begin
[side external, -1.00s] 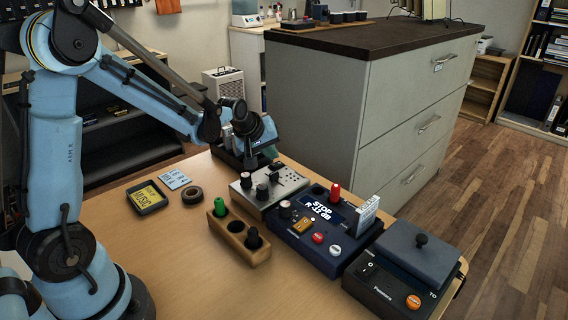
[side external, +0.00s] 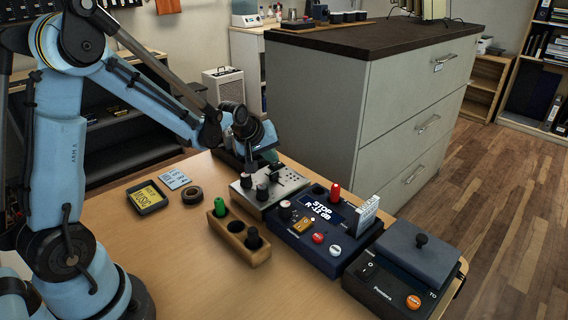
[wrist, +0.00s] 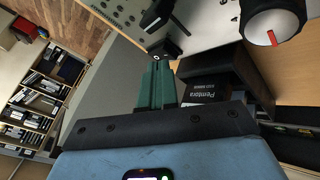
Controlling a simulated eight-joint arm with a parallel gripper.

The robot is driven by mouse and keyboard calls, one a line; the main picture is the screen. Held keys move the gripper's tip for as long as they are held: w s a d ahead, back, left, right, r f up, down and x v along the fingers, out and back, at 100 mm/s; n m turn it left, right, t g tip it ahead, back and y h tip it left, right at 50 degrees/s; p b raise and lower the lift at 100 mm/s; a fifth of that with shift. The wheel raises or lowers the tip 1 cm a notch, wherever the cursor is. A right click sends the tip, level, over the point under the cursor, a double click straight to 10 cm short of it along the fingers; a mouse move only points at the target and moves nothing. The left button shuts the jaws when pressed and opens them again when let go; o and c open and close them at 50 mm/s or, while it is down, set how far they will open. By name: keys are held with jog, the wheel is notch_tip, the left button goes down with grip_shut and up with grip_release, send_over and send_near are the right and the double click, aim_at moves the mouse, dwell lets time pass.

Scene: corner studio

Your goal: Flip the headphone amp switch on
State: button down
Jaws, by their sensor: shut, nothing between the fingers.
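The headphone amp appears to be the silver-grey box with black knobs (side external: 246,198) at the far side of the table, just in front of my gripper in the side view. Its perforated panel (wrist: 128,12) also shows at the top of the wrist view, with a large knob (wrist: 272,22) bearing a red mark. A small black lever-like part (wrist: 158,14) stands on the panel; whether it is the switch, and its position, I cannot tell. My gripper (wrist: 161,52) is shut and empty, its tips close to the panel edge; contact is unclear.
A dark blue unit with a lit display (side external: 322,210) and a black lidded box (side external: 415,250) stand to the right. A black box labelled Pentora (wrist: 215,82) lies beside my fingers.

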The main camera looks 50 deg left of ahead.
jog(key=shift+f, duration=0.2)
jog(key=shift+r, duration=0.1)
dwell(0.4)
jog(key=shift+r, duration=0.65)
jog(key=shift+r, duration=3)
end
-- WORK REQUIRED --
Without the pictures, please reproduce each line of the listing above exactly, from the first one through the line bearing "Controlling a simulated".

-- SOLUTION FOR THIS EXERCISE --
[side external, -1.00s] 
[side external, +0.00s] 
[wrist, +0.00s] 
Controlling a simulated eight-joint arm with a parallel gripper.

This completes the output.